--- Start Data section ---

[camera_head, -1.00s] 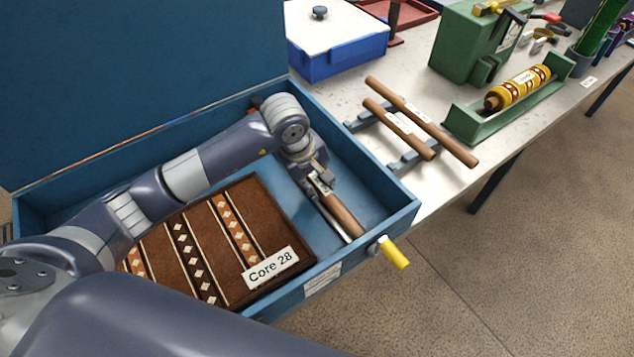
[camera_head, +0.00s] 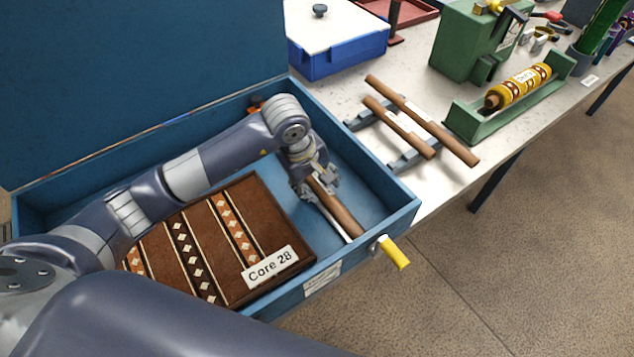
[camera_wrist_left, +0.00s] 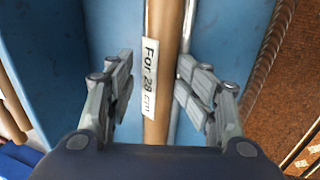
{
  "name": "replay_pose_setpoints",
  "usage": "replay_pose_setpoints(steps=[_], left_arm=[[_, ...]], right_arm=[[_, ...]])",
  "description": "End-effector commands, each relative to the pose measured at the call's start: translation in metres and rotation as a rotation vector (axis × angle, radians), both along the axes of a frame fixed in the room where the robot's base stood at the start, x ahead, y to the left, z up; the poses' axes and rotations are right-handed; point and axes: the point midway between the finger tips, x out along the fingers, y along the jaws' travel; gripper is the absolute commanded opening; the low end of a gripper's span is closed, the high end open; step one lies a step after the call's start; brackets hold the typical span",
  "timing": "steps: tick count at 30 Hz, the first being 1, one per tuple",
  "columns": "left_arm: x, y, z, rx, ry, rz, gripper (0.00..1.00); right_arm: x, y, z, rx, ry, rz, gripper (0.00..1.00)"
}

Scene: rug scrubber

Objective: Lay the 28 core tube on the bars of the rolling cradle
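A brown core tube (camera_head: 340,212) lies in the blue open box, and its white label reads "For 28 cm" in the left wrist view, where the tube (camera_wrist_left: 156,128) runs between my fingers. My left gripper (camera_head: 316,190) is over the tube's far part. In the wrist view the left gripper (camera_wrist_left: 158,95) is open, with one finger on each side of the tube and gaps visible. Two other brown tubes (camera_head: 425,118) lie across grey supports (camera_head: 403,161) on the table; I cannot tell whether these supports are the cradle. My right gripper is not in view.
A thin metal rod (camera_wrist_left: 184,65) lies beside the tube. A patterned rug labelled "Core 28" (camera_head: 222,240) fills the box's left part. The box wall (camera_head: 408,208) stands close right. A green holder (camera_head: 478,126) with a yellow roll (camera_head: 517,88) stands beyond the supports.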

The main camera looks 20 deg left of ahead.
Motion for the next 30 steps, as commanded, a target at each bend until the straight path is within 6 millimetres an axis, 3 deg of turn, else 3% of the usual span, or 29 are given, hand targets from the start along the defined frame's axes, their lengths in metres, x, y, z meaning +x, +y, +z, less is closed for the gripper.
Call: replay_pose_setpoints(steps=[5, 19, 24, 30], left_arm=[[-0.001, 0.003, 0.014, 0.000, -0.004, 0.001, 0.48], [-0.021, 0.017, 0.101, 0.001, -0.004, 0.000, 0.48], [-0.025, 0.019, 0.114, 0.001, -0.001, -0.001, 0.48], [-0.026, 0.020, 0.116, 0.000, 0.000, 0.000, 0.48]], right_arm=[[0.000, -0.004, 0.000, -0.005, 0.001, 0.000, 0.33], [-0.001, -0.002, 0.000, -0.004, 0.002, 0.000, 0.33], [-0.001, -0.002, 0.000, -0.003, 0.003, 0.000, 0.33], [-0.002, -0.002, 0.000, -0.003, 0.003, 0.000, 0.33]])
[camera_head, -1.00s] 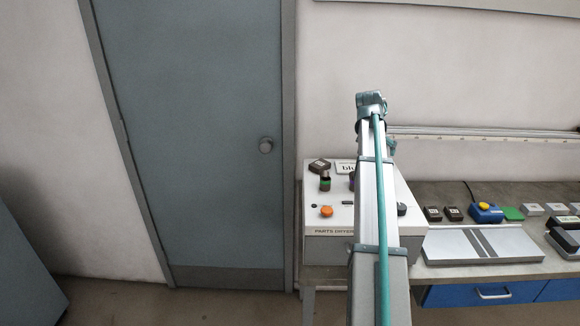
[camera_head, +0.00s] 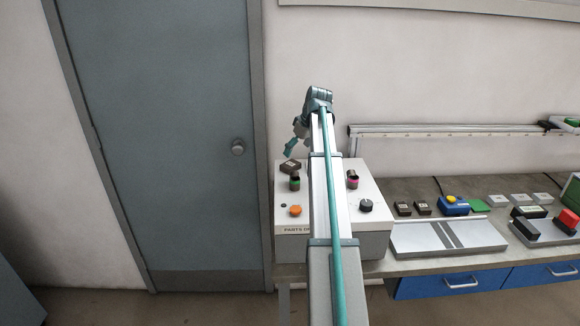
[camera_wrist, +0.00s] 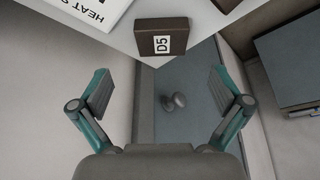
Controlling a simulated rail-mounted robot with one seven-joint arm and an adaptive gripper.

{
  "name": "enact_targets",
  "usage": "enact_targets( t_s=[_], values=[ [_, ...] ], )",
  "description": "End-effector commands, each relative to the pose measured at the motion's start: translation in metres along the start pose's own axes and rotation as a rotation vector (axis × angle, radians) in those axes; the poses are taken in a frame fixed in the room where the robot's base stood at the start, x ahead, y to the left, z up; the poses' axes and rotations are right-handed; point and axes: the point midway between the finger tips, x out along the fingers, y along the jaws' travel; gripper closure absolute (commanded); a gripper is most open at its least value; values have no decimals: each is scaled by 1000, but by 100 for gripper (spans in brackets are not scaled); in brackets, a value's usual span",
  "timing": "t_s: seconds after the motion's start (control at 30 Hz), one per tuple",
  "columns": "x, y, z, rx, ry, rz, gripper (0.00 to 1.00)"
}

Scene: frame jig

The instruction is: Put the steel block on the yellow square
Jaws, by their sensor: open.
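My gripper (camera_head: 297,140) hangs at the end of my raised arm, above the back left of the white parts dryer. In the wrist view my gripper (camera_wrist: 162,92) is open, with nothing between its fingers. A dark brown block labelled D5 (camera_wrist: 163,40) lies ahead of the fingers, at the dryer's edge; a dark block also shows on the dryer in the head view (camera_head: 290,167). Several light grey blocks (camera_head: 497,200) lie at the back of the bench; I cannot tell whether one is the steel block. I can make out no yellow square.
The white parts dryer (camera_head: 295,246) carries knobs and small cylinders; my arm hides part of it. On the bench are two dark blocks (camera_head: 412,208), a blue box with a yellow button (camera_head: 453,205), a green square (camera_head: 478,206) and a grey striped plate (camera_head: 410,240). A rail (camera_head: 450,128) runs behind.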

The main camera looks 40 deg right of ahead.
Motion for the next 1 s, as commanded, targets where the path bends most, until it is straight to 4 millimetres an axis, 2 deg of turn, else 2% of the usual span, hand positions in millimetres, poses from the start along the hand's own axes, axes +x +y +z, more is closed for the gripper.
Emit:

--- End Data section ---

* [Problem]: Each line in the records above should be reproduced exactly; images are not copied.

* [Answer in full]:
[camera_head, -1.00s] 
[camera_head, +0.00s] 
[camera_wrist_left, +0.00s] 
{
  "name": "replay_pose_setpoints",
  "usage": "replay_pose_setpoints(steps=[_], left_arm=[[_, ...]], right_arm=[[_, ...]])",
  "description": "End-effector commands, each relative to the pose measured at the call's start: translation in metres and rotation as a rotation vector (axis × angle, radians), both along the axes of a frame fixed in the room where the robot's base stood at the start, x ahead, y to the left, z up; the poses' axes and rotations are right-handed; point and axes: the point midway between the finger tips, x out along the fingers, y along the jaws' travel; gripper is the absolute commanded opening; the low end of a gripper's span is closed, the high end open; step one lies a step after the call's start; brackets hold the typical span",
  "timing": "steps: tick count at 30 Hz, the first being 1, one per tuple",
  "columns": "left_arm: x, y, z, rx, ry, rz, gripper (0.00..1.00); right_arm: x, y, z, rx, ry, rz, gripper (0.00..1.00)"
}

Scene: rug scrubber

Objective: Lay the 28 core tube on the bars of the rolling cradle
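A brown core tube (camera_head: 340,212) lies in the blue open box, and its white label reads "For 28 cm" in the left wrist view, where the tube (camera_wrist_left: 156,128) runs between my fingers. My left gripper (camera_head: 316,190) is over the tube's far part. In the wrist view the left gripper (camera_wrist_left: 158,95) is open, with one finger on each side of the tube and gaps visible. Two other brown tubes (camera_head: 425,118) lie across grey supports (camera_head: 403,161) on the table; I cannot tell whether these supports are the cradle. My right gripper is not in view.
A thin metal rod (camera_wrist_left: 184,65) lies beside the tube. A patterned rug labelled "Core 28" (camera_head: 222,240) fills the box's left part. The box wall (camera_head: 408,208) stands close right. A green holder (camera_head: 478,126) with a yellow roll (camera_head: 517,88) stands beyond the supports.

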The main camera looks 20 deg left of ahead.
Motion for the next 30 steps, as commanded, a target at each bend until the straight path is within 6 millimetres an axis, 3 deg of turn, else 3% of the usual span, or 29 are given, hand targets from the start along the defined frame's axes, their lengths in metres, x, y, z meaning +x, +y, +z, less is closed for the gripper.
Call: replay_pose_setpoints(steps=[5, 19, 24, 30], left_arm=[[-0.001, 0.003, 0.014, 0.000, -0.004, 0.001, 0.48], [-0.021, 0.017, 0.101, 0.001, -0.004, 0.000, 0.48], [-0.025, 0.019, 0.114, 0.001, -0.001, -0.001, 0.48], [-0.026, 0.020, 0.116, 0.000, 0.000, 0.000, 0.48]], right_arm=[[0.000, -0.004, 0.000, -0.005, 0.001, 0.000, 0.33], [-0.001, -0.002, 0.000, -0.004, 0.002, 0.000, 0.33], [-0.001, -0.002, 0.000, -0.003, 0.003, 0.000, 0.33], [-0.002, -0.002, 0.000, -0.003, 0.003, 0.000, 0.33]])
[camera_head, -1.00s] 
[camera_head, +0.00s] 
[camera_wrist, +0.00s] 
Controlling a simulated rail-mounted robot with one seven-joint arm and an adaptive gripper.

{
  "name": "enact_targets",
  "usage": "enact_targets( t_s=[_], values=[ [_, ...] ], )",
  "description": "End-effector commands, each relative to the pose measured at the motion's start: translation in metres along the start pose's own axes and rotation as a rotation vector (axis × angle, radians) in those axes; the poses are taken in a frame fixed in the room where the robot's base stood at the start, x ahead, y to the left, z up; the poses' axes and rotations are right-handed; point and axes: the point midway between the finger tips, x out along the fingers, y along the jaws' travel; gripper closure absolute (commanded); a gripper is most open at its least value; values have no decimals: each is scaled by 1000, but by 100 for gripper (spans in brackets are not scaled); in brackets, a value's usual span",
  "timing": "t_s: seconds after the motion's start (control at 30 Hz), one per tuple",
  "columns": "x, y, z, rx, ry, rz, gripper (0.00 to 1.00)"
}

Scene: frame jig

The instruction is: Put the steel block on the yellow square
Jaws, by their sensor: open.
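My gripper (camera_head: 297,140) hangs at the end of my raised arm, above the back left of the white parts dryer. In the wrist view my gripper (camera_wrist: 162,92) is open, with nothing between its fingers. A dark brown block labelled D5 (camera_wrist: 163,40) lies ahead of the fingers, at the dryer's edge; a dark block also shows on the dryer in the head view (camera_head: 290,167). Several light grey blocks (camera_head: 497,200) lie at the back of the bench; I cannot tell whether one is the steel block. I can make out no yellow square.
The white parts dryer (camera_head: 295,246) carries knobs and small cylinders; my arm hides part of it. On the bench are two dark blocks (camera_head: 412,208), a blue box with a yellow button (camera_head: 453,205), a green square (camera_head: 478,206) and a grey striped plate (camera_head: 410,240). A rail (camera_head: 450,128) runs behind.

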The main camera looks 40 deg right of ahead.
Motion for the next 1 s, as commanded, targets where the path bends most, until it is straight to 4 millimetres an axis, 2 deg of turn, else 2% of the usual span, hand positions in millimetres, poses from the start along the hand's own axes, axes +x +y +z, more is closed for the gripper.
Emit:

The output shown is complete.